As a publishing industry event, Arthur Phillip's Prague had to happen. As literature, the book has no reason to exist.
The very idea of a "90s expatriate novel" is flawed. The true expat novel is a messy stack of lined, beer-stained notebook paper, its author naked and passed out on a sofa-bed with a seventeen year-old named Blanka. Expat art is best expressed in short, more napkin and matchbook-based forms: the comic strip, the article, the confessional poem, the song, maybe the comedic screenplay. When someone pulls out a 350-page manuscript about expats in post-communist Europe, I reach for my revolver.
Basing a novel on a flawed concept is forgivable; executing that concept this badly is not. Arthur Phillips writes with the stiff pretensions and polished self-consciousness of the fiction seminar nerd, the kid with smarts but little music, a vocabulary but no handle on it. And if he could make his own name an adverb, he would. Prague is a place where characters "squawk distortedly" and "invariably declare" things to be "a little inexplicable" and "elegantly incontrovertible"; where buildings look "positively exotic" and people have "up-beatitude"; where eyebrows are "engineered for expressivity"; where jokes - if not "immediately exempt from laughability" - are "bittersweetly hilarious"; where memories "burrow slickly" and where "entirely revealing" facts are defined by their "sheer, scarcely tolerable intrusiveness."

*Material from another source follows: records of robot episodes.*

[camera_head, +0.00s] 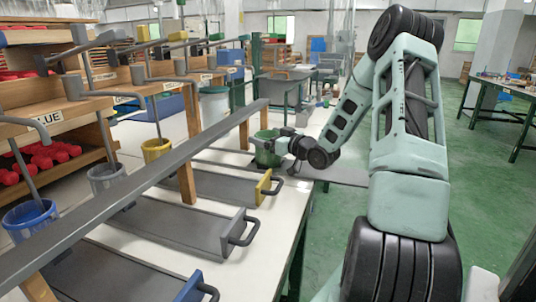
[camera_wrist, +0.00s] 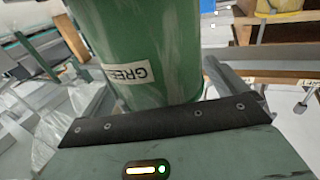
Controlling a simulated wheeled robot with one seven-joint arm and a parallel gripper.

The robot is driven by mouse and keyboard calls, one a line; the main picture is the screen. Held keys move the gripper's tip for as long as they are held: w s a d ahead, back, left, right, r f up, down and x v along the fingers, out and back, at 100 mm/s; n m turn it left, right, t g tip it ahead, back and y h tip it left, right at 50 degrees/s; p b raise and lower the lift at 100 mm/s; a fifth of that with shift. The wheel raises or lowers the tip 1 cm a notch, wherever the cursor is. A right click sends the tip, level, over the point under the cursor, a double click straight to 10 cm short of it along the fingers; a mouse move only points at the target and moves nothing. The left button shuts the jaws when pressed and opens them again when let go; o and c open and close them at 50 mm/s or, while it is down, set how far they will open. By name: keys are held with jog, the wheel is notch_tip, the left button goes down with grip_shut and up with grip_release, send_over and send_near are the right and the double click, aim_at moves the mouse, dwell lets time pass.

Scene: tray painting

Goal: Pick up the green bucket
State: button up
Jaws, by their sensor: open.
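The green bucket (camera_head: 266,152) stands upright at the far end of the white bench in the head view. In the wrist view the bucket (camera_wrist: 150,50) fills the upper middle, with a white label reading part of "GREEN" upside down. My gripper (camera_head: 279,146) is right at the bucket's right side, reaching in level from the right. In the wrist view its open fingers lie to either side of the bucket. I cannot tell whether they touch it. The bucket's far side is hidden.
Grey trays with yellow (camera_head: 264,187) and blue (camera_head: 190,289) edges lie on the bench. A long grey rail (camera_head: 150,182) on wooden posts runs beside them. Yellow (camera_head: 156,150), grey (camera_head: 108,182) and blue (camera_head: 30,222) buckets stand at left. Green floor (camera_head: 330,230) is open at right.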

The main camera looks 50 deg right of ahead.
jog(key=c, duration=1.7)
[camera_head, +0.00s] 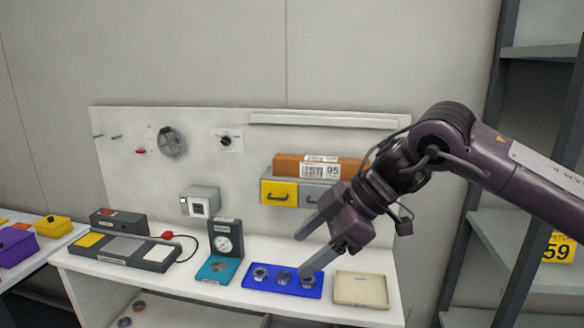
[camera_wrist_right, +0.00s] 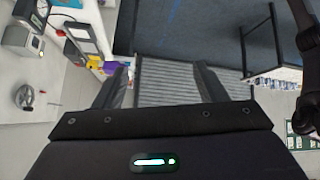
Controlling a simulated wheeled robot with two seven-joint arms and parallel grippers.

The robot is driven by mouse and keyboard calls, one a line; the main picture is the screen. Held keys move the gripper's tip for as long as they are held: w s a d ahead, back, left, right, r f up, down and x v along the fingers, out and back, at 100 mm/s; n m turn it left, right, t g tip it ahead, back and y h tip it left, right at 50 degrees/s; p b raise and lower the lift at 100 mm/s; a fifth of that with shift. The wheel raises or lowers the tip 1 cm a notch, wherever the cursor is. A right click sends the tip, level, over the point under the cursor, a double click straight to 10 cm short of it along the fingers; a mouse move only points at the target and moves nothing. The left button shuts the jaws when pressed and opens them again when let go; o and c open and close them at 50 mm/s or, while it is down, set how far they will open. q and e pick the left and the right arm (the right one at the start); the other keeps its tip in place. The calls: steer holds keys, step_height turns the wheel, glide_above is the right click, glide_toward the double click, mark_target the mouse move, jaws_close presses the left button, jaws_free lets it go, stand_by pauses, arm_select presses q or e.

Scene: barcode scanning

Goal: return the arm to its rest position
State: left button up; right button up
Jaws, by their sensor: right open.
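My right arm (camera_head: 470,150) comes in from the right side of the head view. Its right gripper (camera_head: 312,243) is open, with its two fingers apart and nothing between them. It hangs in front of the workbench, above the blue tray (camera_head: 254,283) in the picture. In the right wrist view the two fingers of the gripper (camera_wrist_right: 160,88) stand wide apart, with only floor and a grey ribbed surface beyond. My left gripper is not in view.
The white bench (camera_head: 225,295) carries a scanner-like box (camera_head: 122,250), a dial gauge (camera_head: 226,240) and a beige tray (camera_head: 361,290). An orange-brown box (camera_head: 290,166) sits on yellow and grey drawers. A dark shelf rack (camera_head: 480,200) stands at right, near my arm.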

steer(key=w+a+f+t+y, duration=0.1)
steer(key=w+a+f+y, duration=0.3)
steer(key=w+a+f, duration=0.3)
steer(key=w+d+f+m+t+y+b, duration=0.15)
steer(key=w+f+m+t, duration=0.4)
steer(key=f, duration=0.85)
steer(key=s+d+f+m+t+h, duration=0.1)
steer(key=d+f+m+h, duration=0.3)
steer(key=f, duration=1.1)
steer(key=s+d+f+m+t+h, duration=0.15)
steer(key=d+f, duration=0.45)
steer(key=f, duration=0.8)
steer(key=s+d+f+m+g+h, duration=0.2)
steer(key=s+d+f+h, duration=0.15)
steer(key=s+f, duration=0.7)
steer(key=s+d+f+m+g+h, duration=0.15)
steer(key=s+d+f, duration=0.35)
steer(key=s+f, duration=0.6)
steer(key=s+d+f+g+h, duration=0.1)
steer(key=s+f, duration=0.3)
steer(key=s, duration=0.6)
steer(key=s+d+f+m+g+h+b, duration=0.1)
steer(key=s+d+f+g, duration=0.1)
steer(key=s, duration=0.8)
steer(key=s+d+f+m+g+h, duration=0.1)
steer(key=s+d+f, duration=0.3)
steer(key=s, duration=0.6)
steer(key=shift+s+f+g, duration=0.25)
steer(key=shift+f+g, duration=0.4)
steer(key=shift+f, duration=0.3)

The prose is limp-wristed and terrible, start to finish. It is the work of a third-rate Victorian dandy trapped in the body of a Harvard educated Valley girl. On page 356, we learn two things. We learn that "Emily's bungalow had persistently proclaimed its emptiness, and her telephone its unreceptive solitude," and we learn that anybody can publish a novel in 2002. Just slap a picture of the Charles Bridge on the cover and call it Prague. Then crank up the publicity machine and hope another 20,000 Amazon shoppers mistake it for a guidebook.
By Arthur Phillips
Random House, 2002
The story, as the author himself might write, could scarcely be duller. The year is 1990, and four Americans and a Canadian are living in Budapest. There's Scott and John Price, English teacher and venture capitalist. There's Emily, chirpy assistant to the U.S. Ambassador. There's Mark, gay post-graduate student. And there's Charles, reporter for the fledgling BudepestToday newspaper.
We follow this crew into the cafes and jazz clubs of Buda, and over the bridges and down the streets of Pest. And it is a singularly boring experience. Their conversation is at or below the level of green expat bull sessions, filled with the inane and the obvious. The reader is treated to such profound insights into post-Communist Europe as bad service (p. 12), cheap copies of western clothes (p. 59) and, in one of the author's more embarrassing moments, strip clubs. ("[T]he girl removed her clothing with such velocity and facility that John realized how much more practiced strippers are at undressing than the average person." p. 299).
Yes, folks, this best-selling debut novel is that bad. The characters with potential to be interesting are just awkwardly sketched composites of pseudo-intellectual hipster lightweights. Mark Payton is supposed to be a frantic, brilliant eccentric, obsessed with the mysteries of time and driven by a quixotic 19th century quest to quantify nostalgia, but Phillips can only muster a bad copy of a stock stoner. Witness Mark the crazy intellectual gushing to John about how strange "1990" looks on the front page of a newspaper:
"You know how in the first couple weeks of January the dates on newspapers look strange...like they're from science fiction? Like 1990? Not 1989 anymore? This is the latest in the year this has ever happened. I mean, it's July, but the date has that science-fictiony feel today. When I saw the paper I was amazed - I saw this paper and I was, like, July 14th, 1990? That looks bizarre."